Although good clarity can be obtained from simple sedimentation, better results can be obtained in less time by using fining agents-isinglass and gelatin.


Isinglass is a traditional "real ale" clarifier used in the United Kingdom, where the style of beer benefits from a 48 hour clarification before or after casking. It is also used for fining chilled and filtered beers. Isinglass is a gelatinous substance derived from the internal membranes of fish bladders and comes in many different forms. The currently accepted mechanism involves a direct interaction of positively charged isinglass with negatively charged yeast to form flocs, which precipitate. Its effectiveness in settling ale yeast varies with the strain of yeast, and it is generally not recommended for precipitating lager yeast.


Centrifuging is a popular method of reducing the yeast content of beer and is often used where fining agents are not used or are used in conjunction with fining agents. Many brewers who practice accelerated cold conditioning use centrifuges, as they offer a greater degree of control over yeast count and eliminate the time needed for maturation and fining.

Centrifuge During Beer Transfer

The first method is to use the centrifuge to separate the yeast crop as the beer is transferred from the fermenter to the conditioning tanks.

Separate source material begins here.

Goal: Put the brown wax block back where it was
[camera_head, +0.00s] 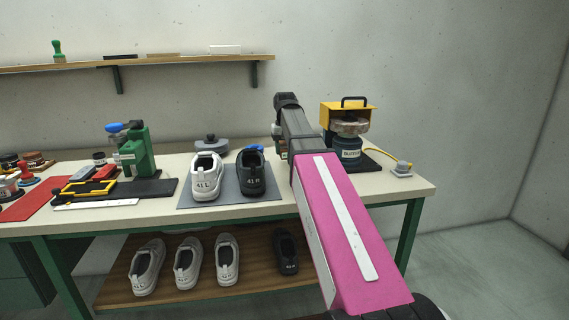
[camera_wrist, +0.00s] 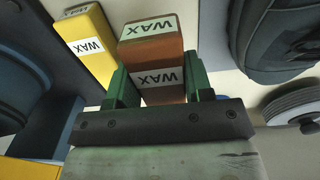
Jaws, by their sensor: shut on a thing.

This accomplishes beer transfer and yeast collection in one step.

Centrifuge Following Yeast Sedimentation

The second method is to use a centrifuge to clarify the beer after the yeast has been separated by sedimentation.

Advantages and Disadvantages

Centrifuges have a number of advantages such as small space requirement, more consistent clarity, most are self cleaning, minimum oxygen pickup, and can be continuously operated for an indefinite period.